— START PROVIDED MATERIAL —

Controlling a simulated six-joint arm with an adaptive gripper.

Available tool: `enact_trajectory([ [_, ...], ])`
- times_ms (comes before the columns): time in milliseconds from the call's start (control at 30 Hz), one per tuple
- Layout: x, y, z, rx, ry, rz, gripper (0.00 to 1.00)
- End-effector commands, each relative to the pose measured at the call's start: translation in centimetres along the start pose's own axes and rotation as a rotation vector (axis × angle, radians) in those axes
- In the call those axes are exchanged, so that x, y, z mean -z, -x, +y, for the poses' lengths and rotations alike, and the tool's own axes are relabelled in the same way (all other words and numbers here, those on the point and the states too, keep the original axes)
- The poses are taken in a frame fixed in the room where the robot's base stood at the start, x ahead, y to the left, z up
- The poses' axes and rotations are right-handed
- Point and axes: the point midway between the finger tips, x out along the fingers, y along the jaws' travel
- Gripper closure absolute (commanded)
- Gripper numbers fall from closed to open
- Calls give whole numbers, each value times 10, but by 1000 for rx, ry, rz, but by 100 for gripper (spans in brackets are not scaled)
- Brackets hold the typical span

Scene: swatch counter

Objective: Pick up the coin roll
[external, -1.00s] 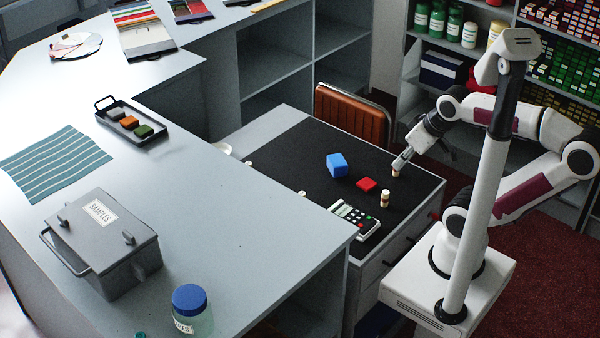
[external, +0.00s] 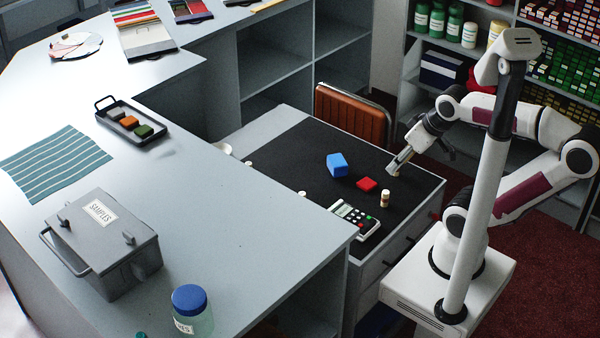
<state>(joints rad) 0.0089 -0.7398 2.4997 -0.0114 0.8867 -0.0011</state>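Two small tan upright cylinders stand on the black mat (external: 300,150), and either could be the coin roll; the view is too small to tell. One cylinder (external: 385,199), with a darker band, stands clear near the mat's right side. The other cylinder (external: 397,174) stands farther back and is mostly hidden by my gripper (external: 393,168). My gripper points down and to the left, its tip at or just in front of this cylinder. I cannot tell whether it touches it, or how far the fingers are apart.
An orange-brown chair (external: 352,117) stands behind. The grey counter (external: 215,215) borders the mat at left.

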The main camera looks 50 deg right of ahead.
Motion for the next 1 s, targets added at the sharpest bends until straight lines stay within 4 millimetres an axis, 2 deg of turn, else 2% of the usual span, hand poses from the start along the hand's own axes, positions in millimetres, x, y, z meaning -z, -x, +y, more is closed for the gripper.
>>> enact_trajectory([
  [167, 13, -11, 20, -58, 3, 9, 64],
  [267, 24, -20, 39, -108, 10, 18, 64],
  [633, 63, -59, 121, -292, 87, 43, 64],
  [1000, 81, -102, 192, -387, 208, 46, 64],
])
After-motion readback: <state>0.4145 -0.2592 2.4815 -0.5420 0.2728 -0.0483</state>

— END PROVIDED MATERIAL —

GIVEN PROBLEM: In the listing above, find the line containing "- Point and" and the line containing "- Calls give", then repeat those two lines and everything between them exactly.

PROBLEM SOLUTION:
- Point and axes: the point midway between the finger tips, x out along the fingers, y along the jaws' travel
- Gripper closure absolute (commanded)
- Gripper numbers fall from closed to open
- Calls give whole numbers, each value times 10, but by 1000 for rx, ry, rz, but by 100 for gripper (spans in brackets are not scaled)

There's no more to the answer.